§ **Problem to work on**
Emit the entire listing verbatim.

____

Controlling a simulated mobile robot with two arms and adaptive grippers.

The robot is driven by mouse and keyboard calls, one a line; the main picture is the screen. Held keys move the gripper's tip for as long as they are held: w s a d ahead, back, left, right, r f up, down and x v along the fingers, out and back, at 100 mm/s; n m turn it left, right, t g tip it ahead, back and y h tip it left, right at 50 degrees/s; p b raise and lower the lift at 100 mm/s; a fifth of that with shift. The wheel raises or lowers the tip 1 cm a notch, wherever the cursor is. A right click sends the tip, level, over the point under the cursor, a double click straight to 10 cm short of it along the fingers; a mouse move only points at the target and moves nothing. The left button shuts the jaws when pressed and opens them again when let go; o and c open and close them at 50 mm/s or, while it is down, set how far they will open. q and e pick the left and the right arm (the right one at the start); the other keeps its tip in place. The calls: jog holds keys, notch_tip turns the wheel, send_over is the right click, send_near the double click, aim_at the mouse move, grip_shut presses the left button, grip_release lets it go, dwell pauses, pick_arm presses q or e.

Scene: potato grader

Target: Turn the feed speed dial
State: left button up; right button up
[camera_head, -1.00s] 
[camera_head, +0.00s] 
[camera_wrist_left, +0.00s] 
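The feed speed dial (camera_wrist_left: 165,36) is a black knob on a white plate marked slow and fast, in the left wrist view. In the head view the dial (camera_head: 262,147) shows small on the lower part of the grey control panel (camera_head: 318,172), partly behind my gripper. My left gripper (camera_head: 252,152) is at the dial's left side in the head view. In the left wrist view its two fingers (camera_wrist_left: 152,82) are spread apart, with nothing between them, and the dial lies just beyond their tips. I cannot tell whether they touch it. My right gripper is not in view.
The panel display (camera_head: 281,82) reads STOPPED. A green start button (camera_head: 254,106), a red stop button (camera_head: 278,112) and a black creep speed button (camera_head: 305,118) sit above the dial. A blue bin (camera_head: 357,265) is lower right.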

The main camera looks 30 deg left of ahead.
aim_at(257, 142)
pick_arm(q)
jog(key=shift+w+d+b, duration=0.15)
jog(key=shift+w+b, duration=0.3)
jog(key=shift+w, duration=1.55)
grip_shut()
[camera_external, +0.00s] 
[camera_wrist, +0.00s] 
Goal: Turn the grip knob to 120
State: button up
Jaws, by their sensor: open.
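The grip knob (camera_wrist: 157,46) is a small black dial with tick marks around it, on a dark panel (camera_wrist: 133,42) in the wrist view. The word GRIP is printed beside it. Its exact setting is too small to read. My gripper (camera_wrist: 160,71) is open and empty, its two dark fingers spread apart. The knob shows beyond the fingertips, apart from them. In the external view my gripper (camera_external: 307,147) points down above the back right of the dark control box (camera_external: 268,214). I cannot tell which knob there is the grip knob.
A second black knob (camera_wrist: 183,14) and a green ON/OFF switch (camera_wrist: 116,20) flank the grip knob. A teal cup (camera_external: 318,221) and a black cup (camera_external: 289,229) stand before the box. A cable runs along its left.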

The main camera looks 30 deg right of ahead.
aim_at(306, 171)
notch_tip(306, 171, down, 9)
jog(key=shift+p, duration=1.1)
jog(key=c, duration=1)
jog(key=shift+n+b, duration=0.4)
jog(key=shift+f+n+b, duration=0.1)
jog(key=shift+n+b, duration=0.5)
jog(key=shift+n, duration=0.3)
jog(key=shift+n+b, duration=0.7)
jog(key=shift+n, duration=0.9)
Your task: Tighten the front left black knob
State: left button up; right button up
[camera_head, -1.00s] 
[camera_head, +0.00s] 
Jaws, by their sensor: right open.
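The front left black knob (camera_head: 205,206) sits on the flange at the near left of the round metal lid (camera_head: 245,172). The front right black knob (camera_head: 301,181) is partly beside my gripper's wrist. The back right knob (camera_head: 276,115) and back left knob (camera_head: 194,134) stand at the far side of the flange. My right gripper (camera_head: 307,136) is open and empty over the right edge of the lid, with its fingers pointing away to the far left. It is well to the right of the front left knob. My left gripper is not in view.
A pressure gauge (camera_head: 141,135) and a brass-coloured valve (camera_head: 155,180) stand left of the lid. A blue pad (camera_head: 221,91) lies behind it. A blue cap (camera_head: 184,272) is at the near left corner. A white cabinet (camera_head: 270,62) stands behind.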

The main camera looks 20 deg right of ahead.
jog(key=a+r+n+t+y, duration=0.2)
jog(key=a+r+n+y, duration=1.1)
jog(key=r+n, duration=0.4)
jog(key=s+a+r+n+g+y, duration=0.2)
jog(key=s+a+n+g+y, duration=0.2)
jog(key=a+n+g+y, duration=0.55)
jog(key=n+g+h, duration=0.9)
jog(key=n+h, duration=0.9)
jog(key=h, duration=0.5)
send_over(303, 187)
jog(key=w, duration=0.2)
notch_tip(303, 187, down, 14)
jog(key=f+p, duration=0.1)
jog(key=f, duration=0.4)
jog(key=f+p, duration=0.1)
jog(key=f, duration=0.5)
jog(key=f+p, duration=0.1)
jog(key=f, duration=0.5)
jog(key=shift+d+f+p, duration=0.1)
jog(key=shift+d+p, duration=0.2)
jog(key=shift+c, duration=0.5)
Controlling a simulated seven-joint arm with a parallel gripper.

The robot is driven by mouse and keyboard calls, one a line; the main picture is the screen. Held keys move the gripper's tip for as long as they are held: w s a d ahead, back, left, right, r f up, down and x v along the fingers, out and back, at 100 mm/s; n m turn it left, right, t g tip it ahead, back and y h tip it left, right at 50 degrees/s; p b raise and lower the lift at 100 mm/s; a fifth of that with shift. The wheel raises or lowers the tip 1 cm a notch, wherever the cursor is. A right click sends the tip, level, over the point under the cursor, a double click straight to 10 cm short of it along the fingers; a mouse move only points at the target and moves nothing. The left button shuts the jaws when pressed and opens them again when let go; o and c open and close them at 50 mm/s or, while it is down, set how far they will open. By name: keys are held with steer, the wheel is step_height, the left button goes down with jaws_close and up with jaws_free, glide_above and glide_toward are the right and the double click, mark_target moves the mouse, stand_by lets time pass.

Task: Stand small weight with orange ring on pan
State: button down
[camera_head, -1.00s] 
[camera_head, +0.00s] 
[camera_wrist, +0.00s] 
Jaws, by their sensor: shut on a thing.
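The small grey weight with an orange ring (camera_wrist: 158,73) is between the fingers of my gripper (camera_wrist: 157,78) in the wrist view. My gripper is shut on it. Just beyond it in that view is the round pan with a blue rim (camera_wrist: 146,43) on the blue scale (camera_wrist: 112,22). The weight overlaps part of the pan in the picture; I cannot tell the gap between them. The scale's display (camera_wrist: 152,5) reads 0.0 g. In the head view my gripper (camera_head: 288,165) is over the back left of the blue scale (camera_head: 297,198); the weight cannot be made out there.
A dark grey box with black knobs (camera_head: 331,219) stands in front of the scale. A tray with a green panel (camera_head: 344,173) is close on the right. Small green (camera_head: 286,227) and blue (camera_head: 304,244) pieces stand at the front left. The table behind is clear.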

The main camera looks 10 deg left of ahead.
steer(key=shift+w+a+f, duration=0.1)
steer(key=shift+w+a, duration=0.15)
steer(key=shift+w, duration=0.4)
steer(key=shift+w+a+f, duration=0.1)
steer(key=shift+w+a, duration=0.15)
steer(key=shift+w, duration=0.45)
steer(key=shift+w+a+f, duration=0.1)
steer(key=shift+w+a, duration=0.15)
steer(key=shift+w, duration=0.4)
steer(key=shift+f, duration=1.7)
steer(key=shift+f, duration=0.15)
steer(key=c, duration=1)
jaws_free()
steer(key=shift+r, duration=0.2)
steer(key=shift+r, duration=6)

____

§ **Expected answer**
Controlling a simulated mobile robot with two arms and adaptive grippers.

The robot is driven by mouse and keyboard calls, one a line; the main picture is the screen. Held keys move the gripper's tip for as long as they are held: w s a d ahead, back, left, right, r f up, down and x v along the fingers, out and back, at 100 mm/s; n m turn it left, right, t g tip it ahead, back and y h tip it left, right at 50 degrees/s; p b raise and lower the lift at 100 mm/s; a fifth of that with shift. The wheel raises or lowers the tip 1 cm a notch, wherever the cursor is. A right click sends the tip, level, over the point under the cursor, a double click straight to 10 cm short of it along the fingers; a mouse move only points at the target and moves nothing. The left button shuts the jaws when pressed and opens them again when let go; o and c open and close them at 50 mm/s or, while it is down, set how far they will open. q and e pick the left and the right arm (the right one at the start); the other keeps its tip in place. The calls: jog holds keys, notch_tip turns the wheel, send_over is the right click, send_near the double click, aim_at the mouse move, grip_shut presses the left button, grip_release lets it go, dwell pauses, pick_arm presses q or e.

Scene: potato grader

Target: Turn the feed speed dial
State: left button up; right button up
[camera_head, -1.00s] 
[camera_head, +0.00s] 
[camera_wrist_left, +0.00s] 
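The feed speed dial (camera_wrist_left: 165,36) is a black knob on a white plate marked slow and fast, in the left wrist view. In the head view the dial (camera_head: 262,147) shows small on the lower part of the grey control panel (camera_head: 318,172), partly behind my gripper. My left gripper (camera_head: 252,152) is at the dial's left side in the head view. In the left wrist view its two fingers (camera_wrist_left: 152,82) are spread apart, with nothing between them, and the dial lies just beyond their tips. I cannot tell whether they touch it. My right gripper is not in view.
The panel display (camera_head: 281,82) reads STOPPED. A green start button (camera_head: 254,106), a red stop button (camera_head: 278,112) and a black creep speed button (camera_head: 305,118) sit above the dial. A blue bin (camera_head: 357,265) is lower right.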

The main camera looks 30 deg left of ahead.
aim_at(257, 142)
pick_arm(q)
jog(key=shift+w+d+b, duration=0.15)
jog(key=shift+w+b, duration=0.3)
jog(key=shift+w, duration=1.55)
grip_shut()
[camera_external, +0.00s] 
[camera_wrist, +0.00s] 
Goal: Turn the grip knob to 120
State: button up
Jaws, by their sensor: open.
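The grip knob (camera_wrist: 157,46) is a small black dial with tick marks around it, on a dark panel (camera_wrist: 133,42) in the wrist view. The word GRIP is printed beside it. Its exact setting is too small to read. My gripper (camera_wrist: 160,71) is open and empty, its two dark fingers spread apart. The knob shows beyond the fingertips, apart from them. In the external view my gripper (camera_external: 307,147) points down above the back right of the dark control box (camera_external: 268,214). I cannot tell which knob there is the grip knob.
A second black knob (camera_wrist: 183,14) and a green ON/OFF switch (camera_wrist: 116,20) flank the grip knob. A teal cup (camera_external: 318,221) and a black cup (camera_external: 289,229) stand before the box. A cable runs along its left.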

The main camera looks 30 deg right of ahead.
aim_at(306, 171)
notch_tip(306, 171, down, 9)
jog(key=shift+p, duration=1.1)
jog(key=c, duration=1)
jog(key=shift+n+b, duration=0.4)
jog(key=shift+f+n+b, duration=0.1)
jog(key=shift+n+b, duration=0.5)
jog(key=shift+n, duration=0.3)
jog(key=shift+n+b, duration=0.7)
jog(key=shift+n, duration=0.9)
Your task: Tighten the front left black knob
State: left button up; right button up
[camera_head, -1.00s] 
[camera_head, +0.00s] 
Jaws, by their sensor: right open.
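The front left black knob (camera_head: 205,206) sits on the flange at the near left of the round metal lid (camera_head: 245,172). The front right black knob (camera_head: 301,181) is partly beside my gripper's wrist. The back right knob (camera_head: 276,115) and back left knob (camera_head: 194,134) stand at the far side of the flange. My right gripper (camera_head: 307,136) is open and empty over the right edge of the lid, with its fingers pointing away to the far left. It is well to the right of the front left knob. My left gripper is not in view.
A pressure gauge (camera_head: 141,135) and a brass-coloured valve (camera_head: 155,180) stand left of the lid. A blue pad (camera_head: 221,91) lies behind it. A blue cap (camera_head: 184,272) is at the near left corner. A white cabinet (camera_head: 270,62) stands behind.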

The main camera looks 20 deg right of ahead.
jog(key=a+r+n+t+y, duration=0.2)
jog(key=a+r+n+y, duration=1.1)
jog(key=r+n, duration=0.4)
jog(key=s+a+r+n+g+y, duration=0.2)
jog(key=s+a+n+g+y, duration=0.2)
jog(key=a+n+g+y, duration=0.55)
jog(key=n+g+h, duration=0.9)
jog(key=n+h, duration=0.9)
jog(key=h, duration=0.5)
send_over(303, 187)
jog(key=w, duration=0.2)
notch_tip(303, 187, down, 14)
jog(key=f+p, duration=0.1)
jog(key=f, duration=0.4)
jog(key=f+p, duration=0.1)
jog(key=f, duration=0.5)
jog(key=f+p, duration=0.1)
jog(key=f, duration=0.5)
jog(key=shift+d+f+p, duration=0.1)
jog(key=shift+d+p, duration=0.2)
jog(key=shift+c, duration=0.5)
Controlling a simulated seven-joint arm with a parallel gripper.

The robot is driven by mouse and keyboard calls, one a line; the main picture is the screen. Held keys move the gripper's tip for as long as they are held: w s a d ahead, back, left, right, r f up, down and x v along the fingers, out and back, at 100 mm/s; n m turn it left, right, t g tip it ahead, back and y h tip it left, right at 50 degrees/s; p b raise and lower the lift at 100 mm/s; a fifth of that with shift. The wheel raises or lowers the tip 1 cm a notch, wherever the cursor is. A right click sends the tip, level, over the point under the cursor, a double click straight to 10 cm short of it along the fingers; a mouse move only points at the target and moves nothing. The left button shuts the jaws when pressed and opens them again when let go; o and c open and close them at 50 mm/s or, while it is down, set how far they will open. By name: keys are held with steer, the wheel is step_height, the left button goes down with jaws_close and up with jaws_free, glide_above and glide_toward are the right and the double click, mark_target moves the mouse, stand_by lets time pass.

Task: Stand small weight with orange ring on pan
State: button down
[camera_head, -1.00s] 
[camera_head, +0.00s] 
[camera_wrist, +0.00s] 
Jaws, by their sensor: shut on a thing.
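The small grey weight with an orange ring (camera_wrist: 158,73) is between the fingers of my gripper (camera_wrist: 157,78) in the wrist view. My gripper is shut on it. Just beyond it in that view is the round pan with a blue rim (camera_wrist: 146,43) on the blue scale (camera_wrist: 112,22). The weight overlaps part of the pan in the picture; I cannot tell the gap between them. The scale's display (camera_wrist: 152,5) reads 0.0 g. In the head view my gripper (camera_head: 288,165) is over the back left of the blue scale (camera_head: 297,198); the weight cannot be made out there.
A dark grey box with black knobs (camera_head: 331,219) stands in front of the scale. A tray with a green panel (camera_head: 344,173) is close on the right. Small green (camera_head: 286,227) and blue (camera_head: 304,244) pieces stand at the front left. The table behind is clear.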

The main camera looks 10 deg left of ahead.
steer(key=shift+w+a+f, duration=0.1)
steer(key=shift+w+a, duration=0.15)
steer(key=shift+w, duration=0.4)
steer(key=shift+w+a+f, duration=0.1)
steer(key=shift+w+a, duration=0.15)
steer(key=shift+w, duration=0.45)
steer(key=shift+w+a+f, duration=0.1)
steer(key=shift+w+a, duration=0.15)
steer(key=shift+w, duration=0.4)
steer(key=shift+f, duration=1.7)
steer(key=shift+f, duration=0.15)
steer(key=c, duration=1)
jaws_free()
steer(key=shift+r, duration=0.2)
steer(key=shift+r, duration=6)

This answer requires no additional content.